Come si fa a non amare Robert Redford e Jane Fonda? Come non ammirare la naturalezza con cui questi due magnifici ottantenni, due fuoriclasse, mettono la propria storia e sensibilità al servizio dei loro personaggi, creando un’alchimia d’altri tempi?
In effetti Our Souls at Night di Ritesh Batra potrebbe terminare dopo una trentina di minuti. Quel magnifico prologo con Jane/Addie Moore che suona il campanello di Robert/Louis Waters, vicino di casa, vedovo come lei, per chiedergli spudoratamente di condividere il letto insieme (solo compagnia, senza sesso): la notte è lunga e fa paura, perché non provare a unire le loro solitudini? Quella messinscena minima (non minimalista) al servizio degli sguardi, i gesti, le parole imbarazzate che escono a fatica, i momenti di improvvisa verità. Quasi quasi vorremmo che il film fosse tutto così: un vialetto, l’ingresso di una casa, una camera da letto, e i due performer lasciati al centro del palcoscenico, ben illuminati perché risalti l’età e non ci si perda neanche un ammiccamento, a rievocare il dolore passato e a costruire un presente che ha il coraggio della felicità.
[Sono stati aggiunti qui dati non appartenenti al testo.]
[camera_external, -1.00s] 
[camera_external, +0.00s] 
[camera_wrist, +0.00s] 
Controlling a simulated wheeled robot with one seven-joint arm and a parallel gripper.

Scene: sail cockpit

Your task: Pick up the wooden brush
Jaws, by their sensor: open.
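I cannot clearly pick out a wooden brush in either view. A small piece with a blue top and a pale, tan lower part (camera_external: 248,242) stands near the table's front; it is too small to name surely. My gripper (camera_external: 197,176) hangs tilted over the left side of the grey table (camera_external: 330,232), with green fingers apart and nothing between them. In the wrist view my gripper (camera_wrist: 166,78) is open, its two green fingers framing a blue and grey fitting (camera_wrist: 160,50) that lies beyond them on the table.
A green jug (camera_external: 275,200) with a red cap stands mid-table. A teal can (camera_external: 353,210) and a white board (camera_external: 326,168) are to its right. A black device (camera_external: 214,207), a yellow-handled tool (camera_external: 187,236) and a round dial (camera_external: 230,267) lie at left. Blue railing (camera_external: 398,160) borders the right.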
Ma c’è un romanzo da onorare (di Kent Haruf) e soprattutto ci sono 100 minuti di cinema da portare a casa. Ed è qui che divergono l’affettuosa riconoscenza dello spettatore complice, in vena di buoni sentimenti (quanto ne abbiamo bisogno!), e l’attitudine critica di chi amerebbe imbattersi in un’idea qualsiasi, un guizzo, un cambio di passo, un qualunque tentativo di mostrare e non solo dire le emozioni. Perché c’è una differenza tra la regia che fa un passo indietro per lasciare spazio alla realtà, la storia, i sentimenti, e quella che fa da tappezzeria, al servizio esclusivo degli attori protagonisti, più che degli spettatori.
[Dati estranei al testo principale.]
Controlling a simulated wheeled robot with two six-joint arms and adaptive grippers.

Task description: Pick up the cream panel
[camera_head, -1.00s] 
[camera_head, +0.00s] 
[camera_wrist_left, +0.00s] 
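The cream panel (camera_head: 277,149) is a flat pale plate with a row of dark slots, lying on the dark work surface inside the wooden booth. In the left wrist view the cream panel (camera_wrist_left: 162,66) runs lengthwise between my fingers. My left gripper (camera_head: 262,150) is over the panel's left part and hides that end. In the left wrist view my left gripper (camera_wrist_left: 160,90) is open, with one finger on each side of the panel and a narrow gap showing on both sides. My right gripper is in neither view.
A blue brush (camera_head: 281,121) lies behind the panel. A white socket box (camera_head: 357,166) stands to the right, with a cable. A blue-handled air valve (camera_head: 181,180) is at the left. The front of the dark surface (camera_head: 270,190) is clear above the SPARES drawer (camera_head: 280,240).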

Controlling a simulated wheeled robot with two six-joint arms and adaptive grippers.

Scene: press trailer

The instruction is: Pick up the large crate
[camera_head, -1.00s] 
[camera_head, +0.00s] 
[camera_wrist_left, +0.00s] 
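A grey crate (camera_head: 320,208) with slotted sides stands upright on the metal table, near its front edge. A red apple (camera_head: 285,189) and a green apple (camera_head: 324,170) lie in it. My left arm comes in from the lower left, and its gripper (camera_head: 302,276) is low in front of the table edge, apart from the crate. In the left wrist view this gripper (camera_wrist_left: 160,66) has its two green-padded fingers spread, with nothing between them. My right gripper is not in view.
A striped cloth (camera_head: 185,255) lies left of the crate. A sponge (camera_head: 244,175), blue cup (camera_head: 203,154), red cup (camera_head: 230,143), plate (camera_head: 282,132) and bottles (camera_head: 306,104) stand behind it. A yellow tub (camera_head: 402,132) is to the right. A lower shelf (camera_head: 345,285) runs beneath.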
Di cose ne succedono in questo film (in questo tentativo di cinema medio d’autore). Arrivano un figlio in stato confusionale e un nipotino (con cane) che facilita l’idillio. Arrivano le rivelazioni, mediate dal tempo e la memoria, le tragedie, i tradimenti. Non ci sarebbe romanzo, se non ci fosse un ostacolo da superare, una scelta da fare, per ritrovare alla fine un nuovo equilibrio, una diversa consapevolezza. Ma tutto scorre monocorde, con i due protagonisti che, a furia di cercarsi con gli occhi, di duettare affettuosamente, di parlare senza bisogno di parole, finiscono per lambire la maniera (ma la colpa è di chi dovrebbe dirigerli, oltre che ammirarli sul set).
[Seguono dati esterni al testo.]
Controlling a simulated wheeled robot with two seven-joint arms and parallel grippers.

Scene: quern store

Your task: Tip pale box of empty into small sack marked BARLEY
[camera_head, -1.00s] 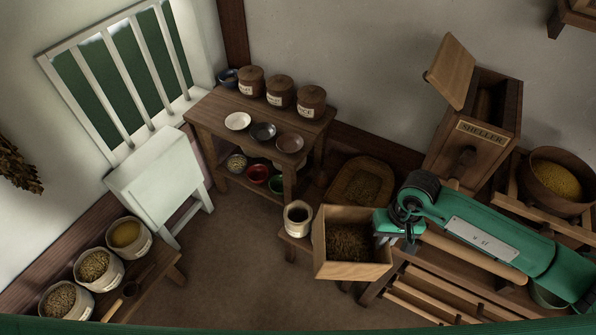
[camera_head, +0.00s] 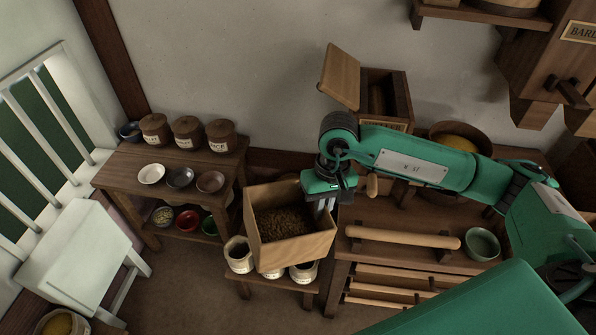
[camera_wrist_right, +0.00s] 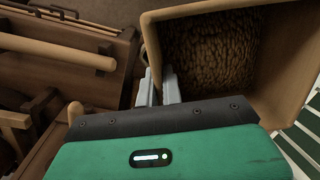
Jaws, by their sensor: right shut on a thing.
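A pale wooden box (camera_head: 290,252) holds brown grain (camera_head: 284,222). It hangs over a low bench, open side up toward the head camera. My right gripper (camera_head: 325,203) is shut on its right wall. In the right wrist view, the gripper fingers (camera_wrist_right: 158,88) grip the edge of the box (camera_wrist_right: 300,52). Small pale sacks stand on the bench: one dark-filled sack (camera_head: 239,254) left of the box, another (camera_head: 304,273) partly under its front edge, and a third mostly hidden between them. I cannot read their labels. My left gripper is not in view.
A low bench (camera_head: 262,289) carries the sacks. On the right, a worktable (camera_head: 365,262) holds a wooden roller (camera_head: 402,237) and a green bowl (camera_head: 482,243). On the left, a shelf table (camera_head: 128,165) holds lidded jars and small bowls. A white chair (camera_head: 72,250) stands further left.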

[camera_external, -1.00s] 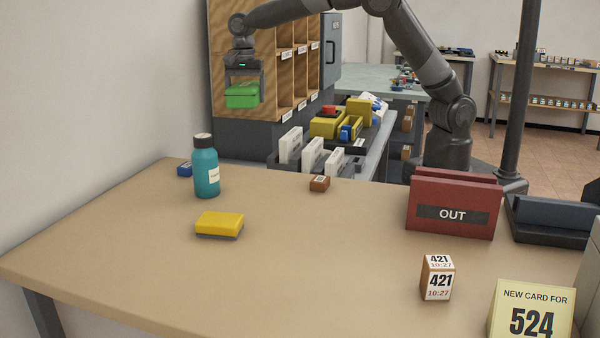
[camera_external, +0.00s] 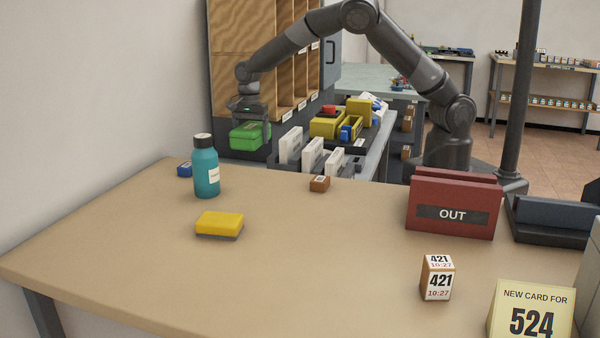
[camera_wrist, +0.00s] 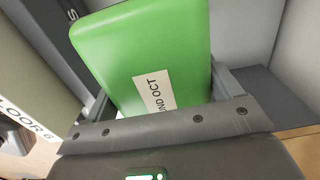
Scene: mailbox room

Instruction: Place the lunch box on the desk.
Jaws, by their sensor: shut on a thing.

A noi - che amiamo il cinema a 360°, l’arte e l’intrattenimento, il cinema d’autore e d’attori, il classico e l’iconoclasta, che guardiamo con favore alla moltiplicazione degli strumenti di diffusione e fruizione del cinema, che stiamo con Venezia quando spalanca le braccia alle piattaforme digitali e ai loro benemeriti sforzi produttivi – comincia a venire il dubbio che a quelli di Netflix piacciano un po’ troppo le operazioni a tavolino (anche per ovvi motivi di target e allargamento dell’audience): che sia la reunion di due divi mirabili (in questo caso), il fantasy per famiglie girato dal regista orientale in odore di culto (il modesto Okja) o il film impegnato manierista e didascalico (alla Beasts of No Nation). O forse il fraintendimento è causato dal problematico incontro tra il colosso e i festival del cinema. Chissà.